┌────────
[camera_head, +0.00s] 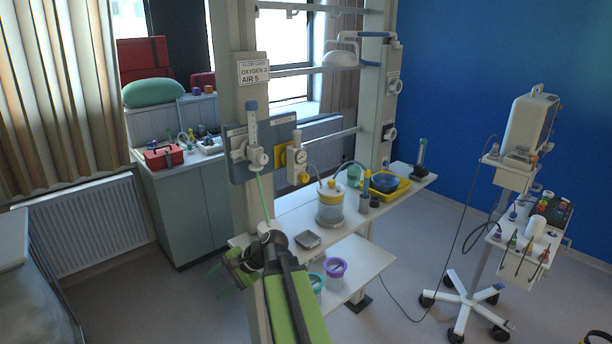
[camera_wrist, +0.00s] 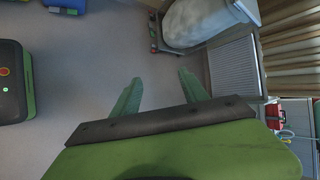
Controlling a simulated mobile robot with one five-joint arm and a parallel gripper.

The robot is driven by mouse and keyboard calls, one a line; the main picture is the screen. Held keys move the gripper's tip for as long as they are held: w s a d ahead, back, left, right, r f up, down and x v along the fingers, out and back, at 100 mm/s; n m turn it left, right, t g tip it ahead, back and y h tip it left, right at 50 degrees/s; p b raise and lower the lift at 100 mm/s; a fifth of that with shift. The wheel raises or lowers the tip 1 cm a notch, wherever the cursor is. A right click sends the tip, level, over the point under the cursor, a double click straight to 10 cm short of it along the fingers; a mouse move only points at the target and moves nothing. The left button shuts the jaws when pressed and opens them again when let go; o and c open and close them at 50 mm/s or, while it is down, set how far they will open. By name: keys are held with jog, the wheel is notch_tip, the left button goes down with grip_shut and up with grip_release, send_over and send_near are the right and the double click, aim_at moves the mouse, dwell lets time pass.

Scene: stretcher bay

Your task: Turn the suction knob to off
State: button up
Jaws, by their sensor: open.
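A white suction regulator with a round dial (camera_head: 297,152) is mounted in front of a yellow plate on the wall rail in the head view. A small knob (camera_head: 304,177) shows low on it; its setting is too small to read. A clear tube runs from near it to the yellow-lidded canister (camera_head: 330,205) on the shelf. My gripper (camera_head: 219,280) is left of and below the regulator, at the shelf's left end, well apart from it. In the wrist view its two green fingers (camera_wrist: 160,88) are spread and empty, over bare floor.
An oxygen flowmeter (camera_head: 253,140) with a white knob stands left of the regulator. The white shelf (camera_head: 285,222) carries a small grey device (camera_head: 307,240) and a yellow tray (camera_head: 400,190). A wheeled stand (camera_head: 485,265) is at right. Floor is clear at left.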

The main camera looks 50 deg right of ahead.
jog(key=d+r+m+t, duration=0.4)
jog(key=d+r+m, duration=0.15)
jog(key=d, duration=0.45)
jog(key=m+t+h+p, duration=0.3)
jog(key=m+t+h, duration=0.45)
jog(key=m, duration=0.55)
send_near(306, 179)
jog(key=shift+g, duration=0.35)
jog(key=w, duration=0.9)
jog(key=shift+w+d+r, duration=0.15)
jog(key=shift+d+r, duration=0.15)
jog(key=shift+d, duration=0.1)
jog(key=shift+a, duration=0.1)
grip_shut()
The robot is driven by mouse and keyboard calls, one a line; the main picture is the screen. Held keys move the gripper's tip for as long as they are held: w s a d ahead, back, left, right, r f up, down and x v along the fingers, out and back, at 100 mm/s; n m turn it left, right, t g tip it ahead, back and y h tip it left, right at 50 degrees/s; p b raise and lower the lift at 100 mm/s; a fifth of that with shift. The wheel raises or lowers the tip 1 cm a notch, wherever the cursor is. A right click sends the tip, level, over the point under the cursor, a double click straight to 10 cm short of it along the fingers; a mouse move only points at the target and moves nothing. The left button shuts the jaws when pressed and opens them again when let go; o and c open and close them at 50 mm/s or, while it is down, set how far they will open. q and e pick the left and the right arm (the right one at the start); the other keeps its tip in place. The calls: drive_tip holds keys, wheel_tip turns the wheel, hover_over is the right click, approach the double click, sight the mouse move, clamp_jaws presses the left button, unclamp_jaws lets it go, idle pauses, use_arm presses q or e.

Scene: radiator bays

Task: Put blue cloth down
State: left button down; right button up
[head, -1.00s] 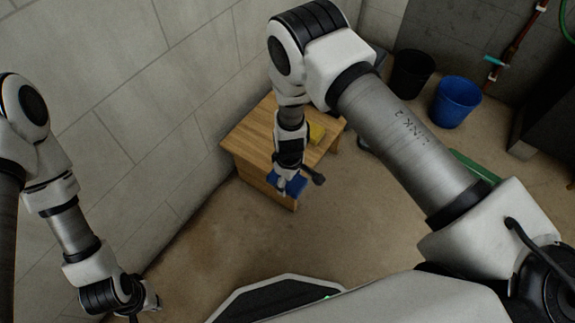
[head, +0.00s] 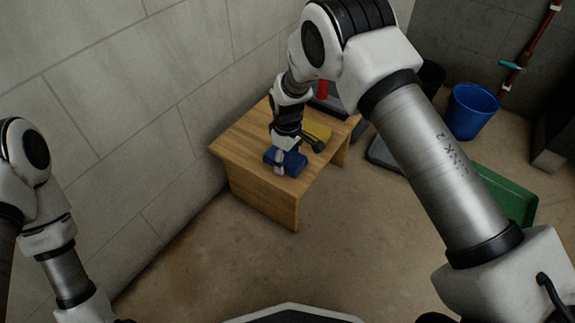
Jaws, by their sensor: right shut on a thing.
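The blue cloth (head: 292,163) is at the near part of the small wooden table (head: 243,149), over its top. My right gripper (head: 288,160) points down and is shut on the blue cloth. I cannot tell whether the cloth touches the tabletop.
A blue bucket (head: 470,111) and a dark bucket (head: 431,77) stand on the floor at the back right. A green tray (head: 507,193) lies on the right. A wall runs along the table's left side. The floor in front is clear.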

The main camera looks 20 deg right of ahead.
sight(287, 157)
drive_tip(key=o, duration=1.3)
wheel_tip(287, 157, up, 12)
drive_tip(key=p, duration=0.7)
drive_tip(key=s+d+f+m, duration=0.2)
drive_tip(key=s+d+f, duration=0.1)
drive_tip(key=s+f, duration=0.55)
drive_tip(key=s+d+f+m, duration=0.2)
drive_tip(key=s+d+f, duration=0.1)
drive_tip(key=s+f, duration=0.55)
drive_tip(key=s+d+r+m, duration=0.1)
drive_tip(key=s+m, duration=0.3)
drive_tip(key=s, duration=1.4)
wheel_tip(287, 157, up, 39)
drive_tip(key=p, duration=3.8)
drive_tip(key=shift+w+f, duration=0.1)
└────────
Your task: Reproduce the entries above word for word. Pictures stay out.

Response to the task:
[camera_head, +0.00s] 
[camera_wrist, +0.00s] 
Controlling a simulated mobile robot with one five-joint arm and a parallel gripper.

The robot is driven by mouse and keyboard calls, one a line; the main picture is the screen. Held keys move the gripper's tip for as long as they are held: w s a d ahead, back, left, right, r f up, down and x v along the fingers, out and back, at 100 mm/s; n m turn it left, right, t g tip it ahead, back and y h tip it left, right at 50 degrees/s; p b raise and lower the lift at 100 mm/s; a fifth of that with shift. The wheel raises or lowers the tip 1 cm a notch, wherever the cursor is. A right click sends the tip, level, over the point under the cursor, a double click straight to 10 cm short of it along the fingers; a mouse move only points at the target and moves nothing. The left button shuts the jaws when pressed and opens them again when let go; o and c open and close them at 50 mm/s or, while it is down, set how far they will open. By name: keys are held with jog, the wheel is notch_tip, the left button goes down with grip_shut and up with grip_release, send_over and send_near are the right and the double click, aim_at moves the mouse, dwell lets time pass.

Scene: stretcher bay

Your task: Turn the suction knob to off
State: button up
Jaws, by their sensor: open.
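A white suction regulator with a round dial (camera_head: 297,152) is mounted in front of a yellow plate on the wall rail in the head view. A small knob (camera_head: 304,177) shows low on it; its setting is too small to read. A clear tube runs from near it to the yellow-lidded canister (camera_head: 330,205) on the shelf. My gripper (camera_head: 219,280) is left of and below the regulator, at the shelf's left end, well apart from it. In the wrist view its two green fingers (camera_wrist: 160,88) are spread and empty, over bare floor.
An oxygen flowmeter (camera_head: 253,140) with a white knob stands left of the regulator. The white shelf (camera_head: 285,222) carries a small grey device (camera_head: 307,240) and a yellow tray (camera_head: 400,190). A wheeled stand (camera_head: 485,265) is at right. Floor is clear at left.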

The main camera looks 50 deg right of ahead.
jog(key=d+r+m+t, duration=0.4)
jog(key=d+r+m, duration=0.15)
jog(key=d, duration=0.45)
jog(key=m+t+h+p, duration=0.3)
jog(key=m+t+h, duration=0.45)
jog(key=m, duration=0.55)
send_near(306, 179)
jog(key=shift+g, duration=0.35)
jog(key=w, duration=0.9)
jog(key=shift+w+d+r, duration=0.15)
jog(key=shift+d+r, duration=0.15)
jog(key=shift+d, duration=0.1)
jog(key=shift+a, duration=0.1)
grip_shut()
The robot is driven by mouse and keyboard calls, one a line; the main picture is the screen. Held keys move the gripper's tip for as long as they are held: w s a d ahead, back, left, right, r f up, down and x v along the fingers, out and back, at 100 mm/s; n m turn it left, right, t g tip it ahead, back and y h tip it left, right at 50 degrees/s; p b raise and lower the lift at 100 mm/s; a fifth of that with shift. The wheel raises or lowers the tip 1 cm a notch, wherever the cursor is. A right click sends the tip, level, over the point under the cursor, a double click straight to 10 cm short of it along the fingers; a mouse move only points at the target and moves nothing. The left button shuts the jaws when pressed and opens them again when let go; o and c open and close them at 50 mm/s or, while it is down, set how far they will open. q and e pick the left and the right arm (the right one at the start); the other keeps its tip in place. The calls: drive_tip holds keys, wheel_tip turns the wheel, hover_over is the right click, approach the double click, sight the mouse move, clamp_jaws presses the left button, unclamp_jaws lets it go, idle pauses, use_arm presses q or e.

Scene: radiator bays

Task: Put blue cloth down
State: left button down; right button up
[head, -1.00s] 
[head, +0.00s] 
Jaws, by their sensor: right shut on a thing.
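The blue cloth (head: 292,163) is at the near part of the small wooden table (head: 243,149), over its top. My right gripper (head: 288,160) points down and is shut on the blue cloth. I cannot tell whether the cloth touches the tabletop.
A blue bucket (head: 470,111) and a dark bucket (head: 431,77) stand on the floor at the back right. A green tray (head: 507,193) lies on the right. A wall runs along the table's left side. The floor in front is clear.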

The main camera looks 20 deg right of ahead.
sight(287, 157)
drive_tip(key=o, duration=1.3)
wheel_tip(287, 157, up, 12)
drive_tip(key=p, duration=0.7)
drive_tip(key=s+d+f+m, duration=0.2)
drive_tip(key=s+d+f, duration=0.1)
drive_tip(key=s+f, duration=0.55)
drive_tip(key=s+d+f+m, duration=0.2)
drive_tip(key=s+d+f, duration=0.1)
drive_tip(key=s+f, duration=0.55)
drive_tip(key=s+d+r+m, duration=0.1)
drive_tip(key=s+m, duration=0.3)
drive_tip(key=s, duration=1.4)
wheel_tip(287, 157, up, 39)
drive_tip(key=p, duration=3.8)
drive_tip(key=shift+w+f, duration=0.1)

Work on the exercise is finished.